[Dataset excerpt]
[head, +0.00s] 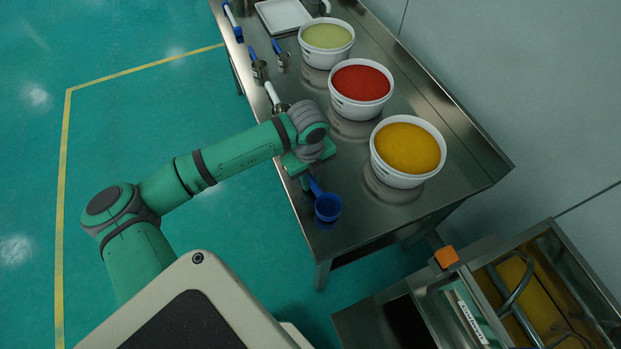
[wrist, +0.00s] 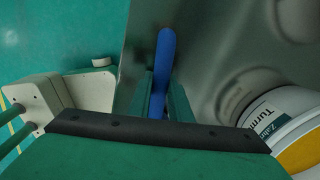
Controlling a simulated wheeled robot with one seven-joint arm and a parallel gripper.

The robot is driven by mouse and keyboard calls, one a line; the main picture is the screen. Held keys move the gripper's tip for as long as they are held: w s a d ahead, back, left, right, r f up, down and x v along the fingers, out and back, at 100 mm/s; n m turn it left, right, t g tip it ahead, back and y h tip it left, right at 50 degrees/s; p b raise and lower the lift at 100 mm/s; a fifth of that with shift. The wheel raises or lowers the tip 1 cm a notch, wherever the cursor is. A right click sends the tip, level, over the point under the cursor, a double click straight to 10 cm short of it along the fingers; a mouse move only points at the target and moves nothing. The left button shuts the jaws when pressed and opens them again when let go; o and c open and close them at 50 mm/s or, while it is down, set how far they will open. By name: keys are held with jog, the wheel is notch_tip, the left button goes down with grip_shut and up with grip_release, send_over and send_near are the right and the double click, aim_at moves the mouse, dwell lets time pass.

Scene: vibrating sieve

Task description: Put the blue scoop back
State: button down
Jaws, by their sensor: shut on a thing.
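The blue scoop (head: 327,206) is at the front end of the steel table in the head view, its cup just below my gripper (head: 305,181). In the wrist view its blue handle (wrist: 163,62) runs between the two fingers of my gripper (wrist: 166,98), which are shut on it. The scoop's cup is out of sight in the wrist view. I cannot tell whether the scoop touches the table.
White tubs of yellow (head: 376,165), red (head: 333,93) and pale green powder (head: 301,48) stand along the table (head: 420,205). A steel machine (head: 415,290) stands at lower right.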

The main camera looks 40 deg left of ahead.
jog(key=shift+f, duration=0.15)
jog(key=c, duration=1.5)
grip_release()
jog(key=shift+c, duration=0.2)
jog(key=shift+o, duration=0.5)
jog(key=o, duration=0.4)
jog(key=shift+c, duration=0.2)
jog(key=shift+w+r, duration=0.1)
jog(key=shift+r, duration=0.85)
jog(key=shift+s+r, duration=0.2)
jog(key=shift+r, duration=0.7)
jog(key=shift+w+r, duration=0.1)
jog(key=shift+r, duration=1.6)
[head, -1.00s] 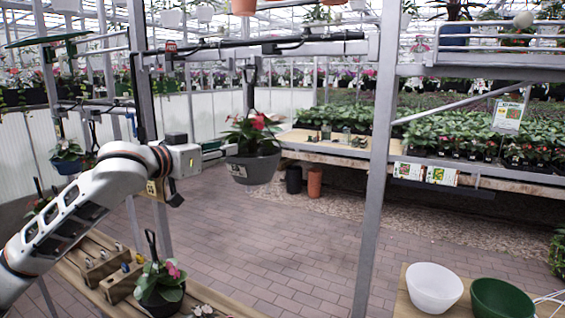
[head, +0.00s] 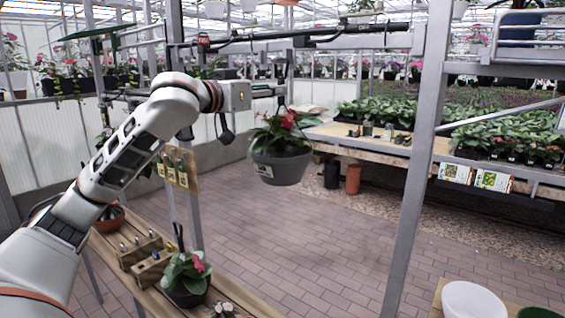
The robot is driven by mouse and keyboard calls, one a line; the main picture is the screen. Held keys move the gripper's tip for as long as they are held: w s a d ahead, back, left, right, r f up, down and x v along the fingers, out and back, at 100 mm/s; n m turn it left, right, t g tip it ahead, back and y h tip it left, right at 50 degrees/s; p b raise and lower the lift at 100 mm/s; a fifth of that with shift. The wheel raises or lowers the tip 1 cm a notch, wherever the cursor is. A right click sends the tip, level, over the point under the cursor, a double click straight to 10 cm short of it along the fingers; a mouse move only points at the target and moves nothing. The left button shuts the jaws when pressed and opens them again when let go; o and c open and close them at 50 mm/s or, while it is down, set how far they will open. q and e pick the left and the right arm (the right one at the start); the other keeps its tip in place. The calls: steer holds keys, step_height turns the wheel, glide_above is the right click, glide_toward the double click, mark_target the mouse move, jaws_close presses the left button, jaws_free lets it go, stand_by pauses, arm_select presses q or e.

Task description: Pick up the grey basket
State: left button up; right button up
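The grey basket (head: 282,167) hangs upright in the middle of the head view, with red flowers and green leaves. Its dark hanger rises above the plant toward the rail. My left gripper (head: 272,92) reaches in from the left at the height of the hanger, above the basket's rim. Its fingers are thin and small here and overlap the hanger in the picture. I cannot tell whether they touch it or are closed around it. My right gripper is not in view.
A metal post (head: 414,170) stands right of the basket. A wooden table (head: 107,250) at lower left holds a potted plant (head: 186,278) and small tools. A white bowl (head: 472,301) sits at lower right. The brick floor below the basket is clear.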

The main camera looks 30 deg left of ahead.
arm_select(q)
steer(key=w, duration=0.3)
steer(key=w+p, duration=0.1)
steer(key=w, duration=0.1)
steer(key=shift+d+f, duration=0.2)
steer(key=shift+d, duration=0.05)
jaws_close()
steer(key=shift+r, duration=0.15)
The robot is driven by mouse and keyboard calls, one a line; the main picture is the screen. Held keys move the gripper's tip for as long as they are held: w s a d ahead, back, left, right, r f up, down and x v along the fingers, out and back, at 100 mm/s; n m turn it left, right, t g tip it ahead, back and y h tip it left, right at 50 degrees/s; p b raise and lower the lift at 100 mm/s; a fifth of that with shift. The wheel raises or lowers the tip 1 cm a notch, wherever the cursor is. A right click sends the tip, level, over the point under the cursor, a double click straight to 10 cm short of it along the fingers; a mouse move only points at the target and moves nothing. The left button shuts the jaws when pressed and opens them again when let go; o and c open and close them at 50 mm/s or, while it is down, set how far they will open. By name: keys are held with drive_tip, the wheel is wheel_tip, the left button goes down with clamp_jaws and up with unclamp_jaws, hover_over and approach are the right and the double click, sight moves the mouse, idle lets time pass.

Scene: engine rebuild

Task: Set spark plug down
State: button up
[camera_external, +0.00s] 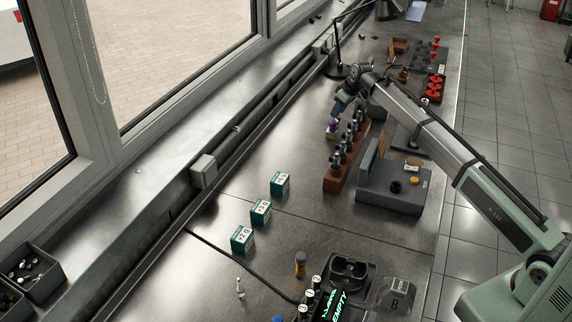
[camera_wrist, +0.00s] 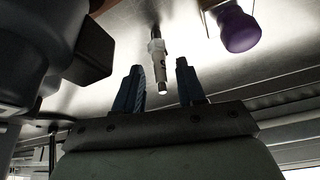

WHAT IS REQUIRED
Reproduce the entries exactly. Do not carry over any picture.

EXERCISE ANSWER
[head, +0.00s] 
[wrist, +0.00s] 
Controlling a simulated wheeled robot with one seven-joint arm and a parallel gripper.

The robot is driven by mouse and keyboard calls, one a line; the main picture is the screen. Held keys move the gripper's tip for as long as they are held: w s a d ahead, back, left, right, r f up, down and x v along the fingers, out and back, at 100 mm/s; n m turn it left, right, t g tip it ahead, back and y h tip it left, right at 50 degrees/s; p b raise and lower the lift at 100 mm/s; a fifth of that with shift. The wheel raises or lowers the tip 1 cm a notch, wherever the cursor is. A right click sends the tip, level, over the point under the cursor, a double click straight to 10 cm short of it along the fingers; a mouse move only points at the target and moves nothing. The left button shuts the jaws when pressed and opens them again when let go; o and c open and close them at 50 mm/s or, while it is down, set how far they will open. By name: keys are held with jog, the wheel is notch_tip, the left button goes down with grip_shut and up with grip_release, send_over and send_near are the right and the double click, aim_at moves the mouse, dwell lets time pass.

Scene: vibrating sieve

Task description: Put the blue scoop back
State: button down
Jaws, by their sensor: shut on a thing.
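The blue scoop (head: 327,206) is at the front end of the steel table in the head view, its cup just below my gripper (head: 305,181). In the wrist view its blue handle (wrist: 163,62) runs between the two fingers of my gripper (wrist: 166,98), which are shut on it. The scoop's cup is out of sight in the wrist view. I cannot tell whether the scoop touches the table.
White tubs of yellow (head: 376,165), red (head: 333,93) and pale green powder (head: 301,48) stand along the table (head: 420,205). A steel machine (head: 415,290) stands at lower right.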

The main camera looks 40 deg left of ahead.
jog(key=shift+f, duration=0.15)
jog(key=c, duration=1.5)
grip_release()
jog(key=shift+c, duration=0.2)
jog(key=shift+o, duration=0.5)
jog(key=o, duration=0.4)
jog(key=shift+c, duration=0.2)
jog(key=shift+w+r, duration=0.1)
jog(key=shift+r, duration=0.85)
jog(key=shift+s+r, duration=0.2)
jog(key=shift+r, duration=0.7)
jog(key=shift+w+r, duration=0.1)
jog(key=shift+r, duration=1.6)
[head, -1.00s] 
[head, +0.00s] 
The robot is driven by mouse and keyboard calls, one a line; the main picture is the screen. Held keys move the gripper's tip for as long as they are held: w s a d ahead, back, left, right, r f up, down and x v along the fingers, out and back, at 100 mm/s; n m turn it left, right, t g tip it ahead, back and y h tip it left, right at 50 degrees/s; p b raise and lower the lift at 100 mm/s; a fifth of that with shift. The wheel raises or lowers the tip 1 cm a notch, wherever the cursor is. A right click sends the tip, level, over the point under the cursor, a double click straight to 10 cm short of it along the fingers; a mouse move only points at the target and moves nothing. The left button shuts the jaws when pressed and opens them again when let go; o and c open and close them at 50 mm/s or, while it is down, set how far they will open. q and e pick the left and the right arm (the right one at the start); the other keeps its tip in place. The calls: steer holds keys, step_height turns the wheel, glide_above is the right click, glide_toward the double click, mark_target the mouse move, jaws_close presses the left button, jaws_free lets it go, stand_by pauses, arm_select presses q or e.

Task description: Pick up the grey basket
State: left button up; right button up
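The grey basket (head: 282,167) hangs upright in the middle of the head view, with red flowers and green leaves. Its dark hanger rises above the plant toward the rail. My left gripper (head: 272,92) reaches in from the left at the height of the hanger, above the basket's rim. Its fingers are thin and small here and overlap the hanger in the picture. I cannot tell whether they touch it or are closed around it. My right gripper is not in view.
A metal post (head: 414,170) stands right of the basket. A wooden table (head: 107,250) at lower left holds a potted plant (head: 186,278) and small tools. A white bowl (head: 472,301) sits at lower right. The brick floor below the basket is clear.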

The main camera looks 30 deg left of ahead.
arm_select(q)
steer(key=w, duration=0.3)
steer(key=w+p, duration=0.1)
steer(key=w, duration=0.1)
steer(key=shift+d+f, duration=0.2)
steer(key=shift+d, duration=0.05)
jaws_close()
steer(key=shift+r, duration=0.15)
The robot is driven by mouse and keyboard calls, one a line; the main picture is the screen. Held keys move the gripper's tip for as long as they are held: w s a d ahead, back, left, right, r f up, down and x v along the fingers, out and back, at 100 mm/s; n m turn it left, right, t g tip it ahead, back and y h tip it left, right at 50 degrees/s; p b raise and lower the lift at 100 mm/s; a fifth of that with shift. The wheel raises or lowers the tip 1 cm a notch, wherever the cursor is. A right click sends the tip, level, over the point under the cursor, a double click straight to 10 cm short of it along the fingers; a mouse move only points at the target and moves nothing. The left button shuts the jaws when pressed and opens them again when let go; o and c open and close them at 50 mm/s or, while it is down, set how far they will open. By name: keys are held with drive_tip, the wheel is wheel_tip, the left button goes down with clamp_jaws and up with unclamp_jaws, hover_over and approach are the right and the double click, sight moves the mouse, idle lets time pass.

Scene: engine rebuild

Task: Set spark plug down
State: button up
[camera_external, +0.00s] 
[camera_wrist, +0.00s] 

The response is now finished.